Toledo, además de todo lo ya dicho, es la capital administrativa de Castilla-La Mancha, región no precisamente pequeña —es como Austria- de esa cosa extraña llamada España, que es de facto una República Federal con rey. Y si trabajas para la administración manchega, tienes indefectiblemente que pasar por Toledo, como me sucedió a mí con cierta frecuencia hace ya un porrón de años, a raíz de un trabajo que tenía que ver con la ordenación ambiental de las riberas del Tajo. En una de esas ocasiones, en las que tenía reunión en un edificio institucional y emblemático del centro, venía de no recuerdo donde más que apurado, y pensando que si buscaba un parking para dejar el coche y seguir andando hasta mi cita llegaría demasiado tarde, decidí meterme a saco hasta la cocina. Total, ya conocía aquello, más o menos, y como la reunión iba a ser muy breve me valdría cualquier rincón en donde el coche cupiese sin entorpecer el tránsito. En un cuarto de hora estaría de vuelta, de modo que, arreando.

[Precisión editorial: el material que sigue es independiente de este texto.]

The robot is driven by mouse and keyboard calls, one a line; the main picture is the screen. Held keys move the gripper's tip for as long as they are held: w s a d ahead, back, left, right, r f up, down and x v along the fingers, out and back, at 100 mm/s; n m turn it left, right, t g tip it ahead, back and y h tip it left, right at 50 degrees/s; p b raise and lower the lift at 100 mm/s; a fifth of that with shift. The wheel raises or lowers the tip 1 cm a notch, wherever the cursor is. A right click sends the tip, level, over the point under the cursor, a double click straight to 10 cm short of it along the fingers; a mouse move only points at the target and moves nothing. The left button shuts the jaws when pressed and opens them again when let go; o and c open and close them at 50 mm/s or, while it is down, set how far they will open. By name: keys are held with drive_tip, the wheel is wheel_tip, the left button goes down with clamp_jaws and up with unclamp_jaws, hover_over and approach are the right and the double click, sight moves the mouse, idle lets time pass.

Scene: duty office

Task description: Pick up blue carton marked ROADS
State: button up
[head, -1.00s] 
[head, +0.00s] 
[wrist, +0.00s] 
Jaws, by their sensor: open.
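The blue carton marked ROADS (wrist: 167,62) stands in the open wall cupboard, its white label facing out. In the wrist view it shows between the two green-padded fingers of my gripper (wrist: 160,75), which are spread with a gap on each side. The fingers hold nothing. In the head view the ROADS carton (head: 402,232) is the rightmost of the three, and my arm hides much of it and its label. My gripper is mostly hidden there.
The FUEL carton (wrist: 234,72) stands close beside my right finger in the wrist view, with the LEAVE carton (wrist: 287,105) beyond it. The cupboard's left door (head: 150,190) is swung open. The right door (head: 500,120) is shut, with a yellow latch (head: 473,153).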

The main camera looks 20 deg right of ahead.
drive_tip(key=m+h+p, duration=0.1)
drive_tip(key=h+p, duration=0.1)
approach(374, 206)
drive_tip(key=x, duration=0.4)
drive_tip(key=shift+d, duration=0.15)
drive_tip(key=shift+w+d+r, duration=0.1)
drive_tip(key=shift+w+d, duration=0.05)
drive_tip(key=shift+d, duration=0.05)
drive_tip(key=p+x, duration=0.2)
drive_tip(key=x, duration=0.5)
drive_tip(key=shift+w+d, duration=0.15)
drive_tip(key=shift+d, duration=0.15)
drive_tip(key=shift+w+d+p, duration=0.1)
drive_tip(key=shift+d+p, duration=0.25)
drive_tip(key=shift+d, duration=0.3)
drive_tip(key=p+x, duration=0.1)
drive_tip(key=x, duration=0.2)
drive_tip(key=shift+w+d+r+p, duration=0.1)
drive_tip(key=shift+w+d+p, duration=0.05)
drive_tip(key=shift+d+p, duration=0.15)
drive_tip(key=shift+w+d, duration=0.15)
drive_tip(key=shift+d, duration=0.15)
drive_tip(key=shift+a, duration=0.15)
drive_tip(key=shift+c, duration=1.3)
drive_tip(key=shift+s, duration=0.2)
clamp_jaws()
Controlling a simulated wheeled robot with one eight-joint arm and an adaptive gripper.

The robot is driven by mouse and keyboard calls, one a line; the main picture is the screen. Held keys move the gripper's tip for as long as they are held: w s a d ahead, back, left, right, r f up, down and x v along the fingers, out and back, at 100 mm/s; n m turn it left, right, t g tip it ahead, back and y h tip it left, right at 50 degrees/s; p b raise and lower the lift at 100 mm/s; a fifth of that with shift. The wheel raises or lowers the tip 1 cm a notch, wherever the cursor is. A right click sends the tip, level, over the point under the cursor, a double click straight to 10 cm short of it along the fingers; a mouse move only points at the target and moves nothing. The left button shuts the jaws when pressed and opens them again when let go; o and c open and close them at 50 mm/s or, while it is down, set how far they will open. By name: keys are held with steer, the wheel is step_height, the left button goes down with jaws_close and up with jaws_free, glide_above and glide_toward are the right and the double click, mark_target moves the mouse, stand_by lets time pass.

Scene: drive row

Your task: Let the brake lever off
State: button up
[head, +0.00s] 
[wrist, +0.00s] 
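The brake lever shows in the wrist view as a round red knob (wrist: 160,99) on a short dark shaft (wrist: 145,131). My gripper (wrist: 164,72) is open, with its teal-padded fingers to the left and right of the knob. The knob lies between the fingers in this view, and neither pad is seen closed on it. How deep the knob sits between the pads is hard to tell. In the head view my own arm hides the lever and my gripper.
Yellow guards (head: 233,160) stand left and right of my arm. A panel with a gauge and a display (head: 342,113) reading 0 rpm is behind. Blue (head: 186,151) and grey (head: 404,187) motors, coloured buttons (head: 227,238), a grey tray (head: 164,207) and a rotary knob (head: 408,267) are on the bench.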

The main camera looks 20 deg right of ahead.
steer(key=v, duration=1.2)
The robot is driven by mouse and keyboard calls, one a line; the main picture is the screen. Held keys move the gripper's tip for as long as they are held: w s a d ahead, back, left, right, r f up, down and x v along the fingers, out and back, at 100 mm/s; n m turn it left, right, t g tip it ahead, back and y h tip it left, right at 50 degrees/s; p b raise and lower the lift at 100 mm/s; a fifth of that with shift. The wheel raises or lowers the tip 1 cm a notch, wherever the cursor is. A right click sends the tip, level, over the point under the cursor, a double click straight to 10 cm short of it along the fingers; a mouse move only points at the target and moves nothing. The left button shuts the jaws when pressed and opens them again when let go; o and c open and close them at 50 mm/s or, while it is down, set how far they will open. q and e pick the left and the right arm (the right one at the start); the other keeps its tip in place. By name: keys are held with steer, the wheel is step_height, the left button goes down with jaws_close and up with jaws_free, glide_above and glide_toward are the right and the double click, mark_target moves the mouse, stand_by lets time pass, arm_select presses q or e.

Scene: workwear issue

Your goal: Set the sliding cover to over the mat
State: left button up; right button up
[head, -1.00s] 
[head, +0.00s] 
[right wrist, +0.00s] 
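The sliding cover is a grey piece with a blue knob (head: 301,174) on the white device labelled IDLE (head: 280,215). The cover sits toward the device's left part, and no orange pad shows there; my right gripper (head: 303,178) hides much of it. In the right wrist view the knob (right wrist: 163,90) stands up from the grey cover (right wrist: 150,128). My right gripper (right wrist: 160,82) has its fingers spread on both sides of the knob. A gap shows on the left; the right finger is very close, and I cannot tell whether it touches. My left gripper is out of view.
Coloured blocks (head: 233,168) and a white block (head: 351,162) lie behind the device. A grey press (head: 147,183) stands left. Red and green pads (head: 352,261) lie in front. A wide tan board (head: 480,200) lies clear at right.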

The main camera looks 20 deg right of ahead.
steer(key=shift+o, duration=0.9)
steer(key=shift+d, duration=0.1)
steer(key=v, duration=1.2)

Entra por aquí, gira para allá, sube, sube, sube, tuerce, sigue para arriba… aquí no cabe, sigue… aquí no, que no dejo girar… a ver en esa placita… ¡perfecto!: lo pego a la pared de la iglesia, junto al árbol, y listo. Bajo del coche y continúo a pié cuesta arriba, callejeando y tirando de intuición. Si consigo llegar a la Calle del Comercio, luego ya es sencillo, de modo que sigo para arriba… y en seguida doy con mi calle de referencia y su bullicio de siempre. Cinco minutos después llego a mi cita, y al cuarto de hora ya está todo resuelto. Sólo queda regresar a la Calle del Comercio, y seguir luego hacia abajo, hasta la placita con iglesia en donde está mi coche.
Todo lo que habéis leído en los párrafos anteriores (exceptuando el último), son cosas que ahora sé —y vosotros conmigo— pero que entonces no sabía, de modo que ya podéis imaginaros cómo siguió la cosa.
Dejo mi calle de referencia y me meto por la que creo que es. A los cincuenta metros, soledad absoluta. Continúo calle abajo, sigo, bajo unas escaleras que no me suenan para nada… —¿Era por aquí…?— hasta que llego a una calle transversal cuyos dos extremos retrepan ladera arriba —¿Y esto...?— Obviamente no era por aquí. Subo, creyendo seguir el camino de bajada, pero no debe ser así, porque no llego a la Calle del Comercio, sino a otra placita con iglesia, que se parece a la que busco pero que no es —Pero bueno… ¿y ahora…?- Intento preguntar a varios transeúntes, pero los que entienden mi idioma, que son los menos, me reconocen que no son de allí y que no conocen el nombre de las calles. Por fin alguien me deja su mapa, y entre los dos conseguimos desentrañar, más o menos, dónde estamos y cómo se llega a mi calle de referencia. Una vez en ella reculo, calle arriba, y me meto por otra callejuela, que tampoco llega a ninguna parte. Consigo regresar y lo intento de nuevo por la siguiente, y por la siguiente, con idénticos resultados. Convencido de que por ese procedimiento jamás llegaré a mi coche, decido preguntar al empleado de alguna tienda, y me meto en una confitería, que anuncia mazapanes y otros dulces.
   Perdona, no quiero nada; es que me he perdido, he dejado el coche en una placita, junto a una iglesia… aquí mismo… pero no recuerdo exactamente dónde…
La pastelera, regordeta y campechana, me dirige una mirada que mezcla compasión y sorna.
    Que yo conozca, en el Casco Histórico hay unas cincuenta iglesias, casi todas con su placita delante. Aunque si añades conventos, sinagogas, mezquitas y otros edificios que son o fueron de culto, y que tienen pinta de templo, seguro que suman más del doble… Como no me des más datos…
Mi mirada de respuesta mezcla la vergüenza y la comprensión. ¿Y qué le cuento? ¿Que había algunos árboles y otros escasos coches aparcados? ¿Que estaba empedrada? ¿Que de ella partían callejones estrechos y en cuesta? ¡Pero si así es medio Toledo…!
La solución que adopté fue lógica, aunque esforzada: siguiendo calles importantes conseguí salir de nuevo del casco, para circunvalarlo después hasta dar con la calle por la que había entrado, siguiendo el mismo itinerario que había hecho a la llegada, hacía ya varias horas. Aún así me costó, pero finalmente di con la placita, en donde me esperaba plácidamente mi coche… con una multa de recuerdo en su parabrisas, para darle aún más emoción al fin de fiesta.
Menos mal que, a la pastelera, decidí comprarle unos mazapanes con los que endulzarme el regreso.
Por cierto que a Toledo he vuelto después de aquello en un montón de ocasiones, por trabajo o por placer, pero siempre aplico el mismo criterio: directo a un aparcamiento; y después, al centro, mejor andando.